I'm trying to write a regular expression that captures n words after a pattern, which was answered in this question, except I want the search to keep going for another n words if it encounters that pattern again. For example, if my main search pattern is 'x', and I want to capture a word that contains 'x' and n=3 words after it that don't contain 'x', the following string should result in three matches:
Lorem ipsum dolxor sit amet, consectetur adipiscing elit. Morxbi fringilla, dui axt tincidunt consectetur, libero arcu cursus arcxu, ut commodo lexctus magna vitxae venenatis neque.
Matches ('x's in bold for ease of viewing)
Matching n=3 words after is straightforward: [^ ]*x[^ ]*(?: [^ ]*){0,3}
How to keep going if another 'x' is encountered, I'm not sure. I've tried this -- [^ ]*x[^ ]*(?: (?![^ ]*x[^ ]*)[^ ]*){0,3}
-- but it terminates the search instead of continuing on check the next n words, which, given the example above, gives six results instead of the expected three:
P.S. I'm working with python.
EDIT: For context, I'm trying to get sufficient information about the surroundings of each appearance of the given pattern. (For simplicity's sake, I'm only including the words after the pattern, but it's easy to generalize to words in the back.) And the problem with the first regex is that it might result in a word that lacks information on its surroundings if it gets picked up as part of the surroundings of another match. For example, the first match given the text above would be 'Morxbi fringilla, dui axt', which gives us information about what comes after 'Morxbi' but not 'axt'. The second regex doesn't help because now matches with another match in its surroundings will lose that information, e.g., we won't know the third word that comes after 'Morxbi'.

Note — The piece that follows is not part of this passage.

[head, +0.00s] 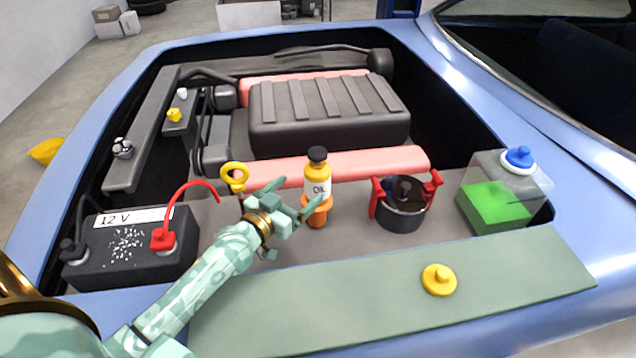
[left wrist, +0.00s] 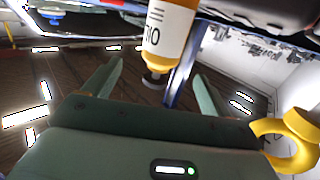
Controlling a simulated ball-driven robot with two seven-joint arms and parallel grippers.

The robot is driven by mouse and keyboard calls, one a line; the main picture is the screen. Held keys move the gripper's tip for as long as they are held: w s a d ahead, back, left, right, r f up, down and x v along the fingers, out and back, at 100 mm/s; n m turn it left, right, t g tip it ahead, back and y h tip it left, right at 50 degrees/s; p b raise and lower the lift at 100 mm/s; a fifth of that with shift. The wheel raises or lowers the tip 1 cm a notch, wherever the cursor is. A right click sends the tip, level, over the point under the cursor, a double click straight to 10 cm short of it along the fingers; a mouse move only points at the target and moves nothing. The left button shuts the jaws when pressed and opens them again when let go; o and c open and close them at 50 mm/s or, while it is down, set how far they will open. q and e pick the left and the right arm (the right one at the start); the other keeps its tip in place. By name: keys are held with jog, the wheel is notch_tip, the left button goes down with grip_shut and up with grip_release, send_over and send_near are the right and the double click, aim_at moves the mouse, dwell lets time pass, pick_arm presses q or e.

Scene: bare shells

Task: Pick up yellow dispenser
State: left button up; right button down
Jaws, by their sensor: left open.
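The yellow dispenser (head: 317,172) is an upright bottle with a black cap and a white OIL label. In the left wrist view the dispenser (left wrist: 166,35) appears upside down, in line with the gap between the two open fingers (left wrist: 159,70). I cannot tell whether a finger touches it. My right gripper is not in view.
A yellow dipstick ring (head: 235,173) stands close left of the gripper. A black pot-like part with red clamps (head: 402,207) is right of the dispenser. A battery (head: 125,250), a green fluid tank (head: 497,205) and a yellow cap (head: 439,280) on the front ledge are around.

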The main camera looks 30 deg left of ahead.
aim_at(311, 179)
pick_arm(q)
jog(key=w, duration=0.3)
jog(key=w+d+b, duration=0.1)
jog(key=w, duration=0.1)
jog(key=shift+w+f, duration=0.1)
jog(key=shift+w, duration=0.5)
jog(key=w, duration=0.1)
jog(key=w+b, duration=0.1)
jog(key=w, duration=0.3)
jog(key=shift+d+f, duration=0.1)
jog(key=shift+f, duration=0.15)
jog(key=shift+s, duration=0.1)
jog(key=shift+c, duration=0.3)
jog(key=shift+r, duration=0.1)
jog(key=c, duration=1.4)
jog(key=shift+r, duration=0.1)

Turns out the solution was a lot closer than I thought! Since [^ ]*x[^ ]*(?: (?![^ ]*x[^ ]*)[^ ]*){0,3}
already captures the appropriate strings and the only problem is that it cuts them off instead of joining them (e.g., 'Morxbi fringilla, dui' and 'axt tincidunt consectetur, libero' instead of 'Morxbi fringilla, dui axt tincidunt consectetur, libero'), then the solution would be simply to add a +
to the overall expression (and accounting for the spaces between them) to join them: (?:[^ ]*x[^ ]*(?: (?![^ ]*x[^ ]*)[^ ]*){0,3} ?)+(?<! )
(example)
This solution can also be extended to looking for n words before and m words after the pattern: (?:(?:[^ ]* ){0,n}[^ ]*x[^ ]*(?: (?![^ ]*x[^ ]*)[^ ]*){0,m})+
(example with n=2 and m=3).
Thanks to @bobblebubble for making this suggestion in the comments.